Décret n° 2023-417 du 31 mai 2023 sur la résiliation « en trois clics » des contrats conclus par voie électronique

Conformément à l'article 15 II de la loi n° 2022-1158 du 16 août 2022 portant mesures d’urgence pour la protection du pouvoir d’achat (commentée ICI), l'exécutif a publié le décret n° 2023-417 du 31 mai 2023 relatif aux modalités techniques de résiliation des contrats par voie électronique (JORF n°0125 1er juin 2023 Texte n°1). Ladite loi prévoyait que dès lors qu’un professionnel offre aux consommateurs la possibilité de souscrire un contrat par voie électronique y compris via une application, il doit également mettre à sa disposition une fonctionnalité gratuite lui permettant d'accomplir en ligne les démarches de résiliation du contrat, dite « résiliation en trois clics », ici explicitée.

Entrant en vigueur au 1er juin 2023, elle s'applique à tous les types de contrats (abonnements, services, location) en cours, y compris souscrits sur papier ou à venir. La DGCCRF laisse néanmoins aux entreprises jusqu'au 1er septembre 2023 pour s'y conformer.

Cette nouvelle faculté ne modifie pas les conditions de résiliation des contrats. Ainsi, si le contrat prévoyait un délai de préavis, celui-ci reste valable et la résiliation n’interviendra qu’à son échéance. De même, dans le cas où le contrat prévoirait une période d’engagement minimale, la résiliation n’est pas possible avant la fin de cette période, sauf si la loi ou le contrat permet, généralement sous certaines conditions (par exemple le paiement d’une indemnité de rupture), une résiliation anticipée.

Le décret offre pour autant une nouvelle modalité de résiliation au consommateur, lui évitant, par exemple, l’envoi d’un courrier recommandé ou d’autres démarches plus complexes visant à ralentir ou décourager les démarches de résiliation. Le dispositif vient subséquemment libérer le choix du consommateur de se porter vers des offres qu'il jugerait plus intéressantes en mettant fin plus facilement à son contrat en cours d'exécution.

Le décret assure au consommateur et au non-professionnel la possibilité de notifier au professionnel la résiliation d'un contrat en quelques validations, en lui garantissant un accès « rapide, facile, direct et permanent » à la fonctionnalité prévue par la loi via une mention du type « "résilier votre contrat" ou une formule analogue dénuée d’ambiguïté, affiché en caractères lisibles ». Le décret dispose en outre que le professionnel ne saurait contraindre le consommateur à créer un compte client pour accéder à la résiliation, sans préjudice de la possibilité de lui demander de l’utiliser si cet espace a été antérieurement créé.

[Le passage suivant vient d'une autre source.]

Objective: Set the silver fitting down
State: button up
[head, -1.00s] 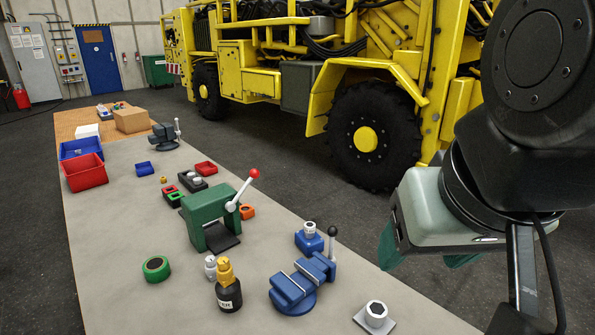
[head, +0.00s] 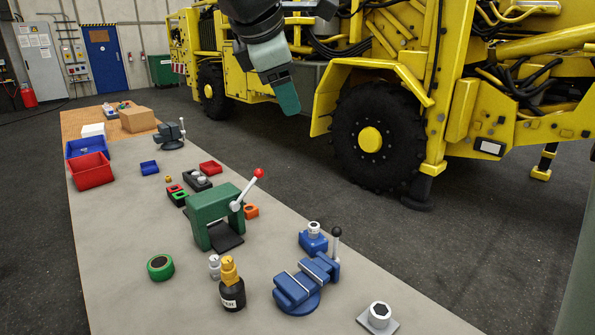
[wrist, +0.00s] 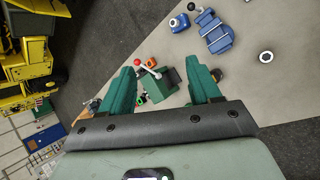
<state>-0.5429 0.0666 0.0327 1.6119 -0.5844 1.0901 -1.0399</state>
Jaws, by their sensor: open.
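My gripper (head: 285,97) is open and empty, high up beyond the table's right edge in the head view. Its two green fingers stand apart in the wrist view (wrist: 163,78). Several silver fittings show, and I cannot tell which one the task means. One silver fitting (head: 314,228) stands upright on a blue block (head: 313,243), also seen in the wrist view (wrist: 178,22). Another, a silver hex-holed fitting (head: 379,315), sits on a grey plate (head: 364,320) at the front right. A small silver fitting (head: 214,267) stands beside the black bottle (head: 232,294).
A blue vise (head: 300,287) and a green press (head: 212,217) with a red-knobbed lever stand on the grey table (head: 120,240). A green tape roll (head: 160,267) lies at left. Red and blue bins (head: 88,170) stand farther back. A yellow vehicle (head: 400,75) stands behind.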

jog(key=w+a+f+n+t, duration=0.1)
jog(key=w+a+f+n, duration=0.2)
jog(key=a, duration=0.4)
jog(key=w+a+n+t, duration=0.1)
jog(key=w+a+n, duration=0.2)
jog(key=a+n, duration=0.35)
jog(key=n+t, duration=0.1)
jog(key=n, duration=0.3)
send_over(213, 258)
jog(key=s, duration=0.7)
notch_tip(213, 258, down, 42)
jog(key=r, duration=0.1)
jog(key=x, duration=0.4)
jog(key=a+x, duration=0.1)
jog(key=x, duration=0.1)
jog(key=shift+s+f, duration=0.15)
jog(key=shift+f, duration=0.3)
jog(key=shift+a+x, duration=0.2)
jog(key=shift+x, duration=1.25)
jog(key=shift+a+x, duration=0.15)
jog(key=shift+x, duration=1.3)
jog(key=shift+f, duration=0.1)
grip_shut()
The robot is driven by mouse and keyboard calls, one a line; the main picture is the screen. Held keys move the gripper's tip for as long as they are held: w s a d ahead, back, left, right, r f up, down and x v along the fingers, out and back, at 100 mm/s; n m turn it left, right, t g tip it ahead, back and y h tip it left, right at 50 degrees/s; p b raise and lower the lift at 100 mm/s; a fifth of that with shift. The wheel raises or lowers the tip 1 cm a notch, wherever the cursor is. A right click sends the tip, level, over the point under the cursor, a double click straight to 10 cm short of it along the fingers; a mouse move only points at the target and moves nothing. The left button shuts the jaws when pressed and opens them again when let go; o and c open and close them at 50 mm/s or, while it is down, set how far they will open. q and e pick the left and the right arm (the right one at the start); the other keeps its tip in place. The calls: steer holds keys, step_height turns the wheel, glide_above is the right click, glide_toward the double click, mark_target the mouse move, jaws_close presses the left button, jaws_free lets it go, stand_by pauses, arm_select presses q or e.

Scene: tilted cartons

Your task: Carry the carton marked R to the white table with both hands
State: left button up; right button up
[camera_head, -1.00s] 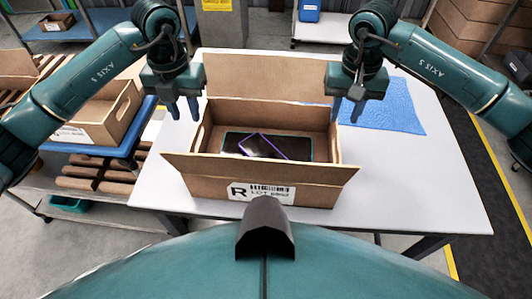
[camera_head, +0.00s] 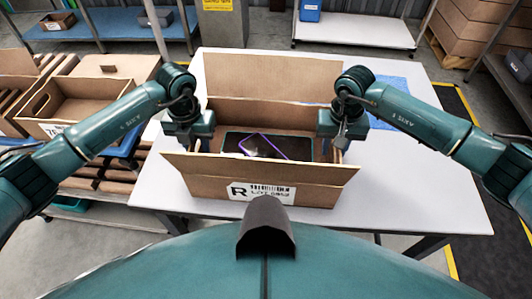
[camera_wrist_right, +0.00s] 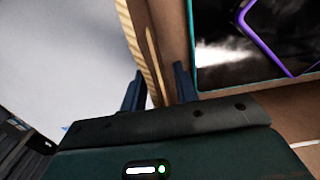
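The open carton marked R (camera_head: 220,190) stands on a pale grey-white table (camera_head: 420,185), its label facing me and its flaps spread. In it lie a dark flat panel and a purple-edged frame (camera_head: 265,146). My left gripper (camera_head: 195,143) is at the carton's left wall, fingers apart, one on each side as far as I see. My right gripper (camera_head: 338,146) is at the right wall. The right wrist view shows its fingers (camera_wrist_right: 158,85) open, astride the wall's top edge (camera_wrist_right: 140,45), with a gap on the inner side.
A blue mat (camera_head: 396,88) lies on the table behind my right arm. Another open carton (camera_head: 85,98) sits on a blue-topped stand at left. A low white table (camera_head: 355,33) stands at the back, with stacked brown boxes (camera_head: 475,30) to its right. The table's right side is clear.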

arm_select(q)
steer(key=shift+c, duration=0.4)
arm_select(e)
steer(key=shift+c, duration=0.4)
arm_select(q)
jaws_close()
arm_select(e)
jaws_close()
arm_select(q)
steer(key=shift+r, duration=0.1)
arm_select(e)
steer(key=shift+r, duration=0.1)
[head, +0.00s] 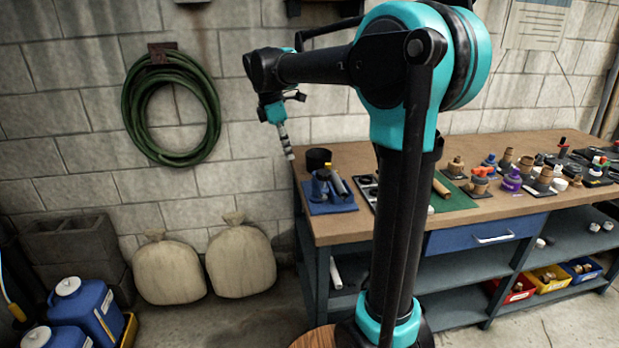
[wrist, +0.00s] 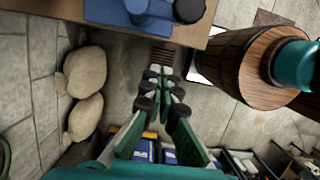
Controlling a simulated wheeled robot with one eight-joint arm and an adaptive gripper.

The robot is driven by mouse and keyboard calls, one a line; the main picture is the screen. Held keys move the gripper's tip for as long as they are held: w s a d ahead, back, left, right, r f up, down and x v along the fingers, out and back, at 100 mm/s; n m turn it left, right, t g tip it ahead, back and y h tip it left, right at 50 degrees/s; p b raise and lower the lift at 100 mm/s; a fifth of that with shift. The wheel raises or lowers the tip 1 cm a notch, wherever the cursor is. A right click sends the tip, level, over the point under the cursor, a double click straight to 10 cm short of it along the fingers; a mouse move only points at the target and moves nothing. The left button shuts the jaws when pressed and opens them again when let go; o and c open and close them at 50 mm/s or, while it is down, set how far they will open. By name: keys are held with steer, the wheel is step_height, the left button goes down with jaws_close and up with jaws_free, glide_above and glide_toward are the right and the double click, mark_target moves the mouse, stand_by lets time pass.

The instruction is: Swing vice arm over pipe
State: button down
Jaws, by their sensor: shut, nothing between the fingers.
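A small blue vice (head: 322,186) with dark parts stands on a blue base at the left end of the workbench. A grey bar lies at a slant beside it; I cannot tell whether it is the pipe or the vice arm. The vice also shows in the wrist view (wrist: 145,10), cut off by the top edge. My gripper (head: 290,156) is shut and empty, pointing down in front of the wall, to the left of the vice and apart from it. In the wrist view my gripper's fingertips (wrist: 160,73) are over the floor, off the bench edge.
The workbench (head: 400,149) holds a black cup (head: 318,158), a green mat (head: 455,197) and several valves and fittings on the right. Two sacks (head: 240,260) lean on the wall below a coiled green hose (head: 135,105). The air around my gripper is clear.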

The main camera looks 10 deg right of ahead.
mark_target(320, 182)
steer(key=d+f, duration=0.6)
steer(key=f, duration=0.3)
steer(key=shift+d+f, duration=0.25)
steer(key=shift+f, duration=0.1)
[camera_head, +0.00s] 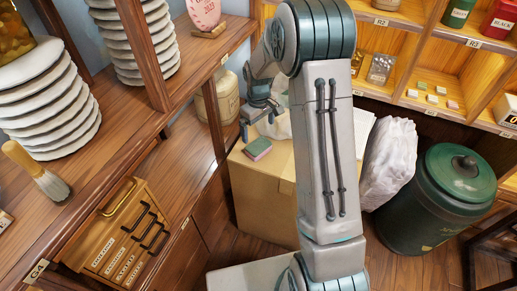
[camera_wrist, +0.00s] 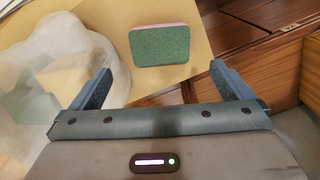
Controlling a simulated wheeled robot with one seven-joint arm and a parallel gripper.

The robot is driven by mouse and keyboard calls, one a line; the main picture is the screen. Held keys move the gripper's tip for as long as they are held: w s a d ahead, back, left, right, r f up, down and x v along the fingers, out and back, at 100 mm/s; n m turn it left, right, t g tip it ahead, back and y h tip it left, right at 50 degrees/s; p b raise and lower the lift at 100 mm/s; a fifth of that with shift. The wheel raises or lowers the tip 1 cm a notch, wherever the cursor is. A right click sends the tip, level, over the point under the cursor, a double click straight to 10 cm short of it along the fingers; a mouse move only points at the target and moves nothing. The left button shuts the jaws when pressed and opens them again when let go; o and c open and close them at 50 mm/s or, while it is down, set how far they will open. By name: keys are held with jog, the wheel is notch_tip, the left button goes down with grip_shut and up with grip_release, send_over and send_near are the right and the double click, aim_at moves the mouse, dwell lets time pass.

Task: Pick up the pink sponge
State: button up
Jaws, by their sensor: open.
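The sponge (camera_head: 257,148) lies flat on top of a cardboard box (camera_head: 254,189), near the box's left edge in the head view. It is green on top with a pink side. In the wrist view the sponge (camera_wrist: 160,45) is ahead of the fingertips, roughly centred between them sideways. My gripper (camera_wrist: 160,78) is open and empty, with the sponge beyond its jaws and not touched.
A pale plastic bag (camera_wrist: 62,75) lies beside the sponge at left in the wrist view. Another whitish bag (camera_head: 389,165) and a green lidded bin (camera_head: 440,199) stand right of the box. A wooden shelf (camera_head: 170,137) with stacked tea cakes (camera_head: 48,105) runs along the left.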

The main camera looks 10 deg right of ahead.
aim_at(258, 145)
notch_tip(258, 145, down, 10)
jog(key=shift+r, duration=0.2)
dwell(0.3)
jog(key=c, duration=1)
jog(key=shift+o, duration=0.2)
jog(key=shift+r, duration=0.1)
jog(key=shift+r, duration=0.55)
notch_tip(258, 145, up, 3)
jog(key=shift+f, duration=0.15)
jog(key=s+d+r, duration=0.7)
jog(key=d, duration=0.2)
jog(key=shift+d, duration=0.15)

Ainsi, depuis l'interface en ligne – notamment le site internet ou l'application mobile – permettant la conclusion de contrats avec un professionnel, le consommateur accède directement et facilement à la fonctionnalité de résiliation. Il s'agit là du premier clic. La fonctionnalité « peut » (sic.) comporter des informations sur les conditions de la résiliation des contrats (comme les cas dans lesquels la rupture du contrat entraîne l'obligation de payer une indemnité ou le respect d'un délai de préavis), ainsi que sur les conséquences de la résiliation.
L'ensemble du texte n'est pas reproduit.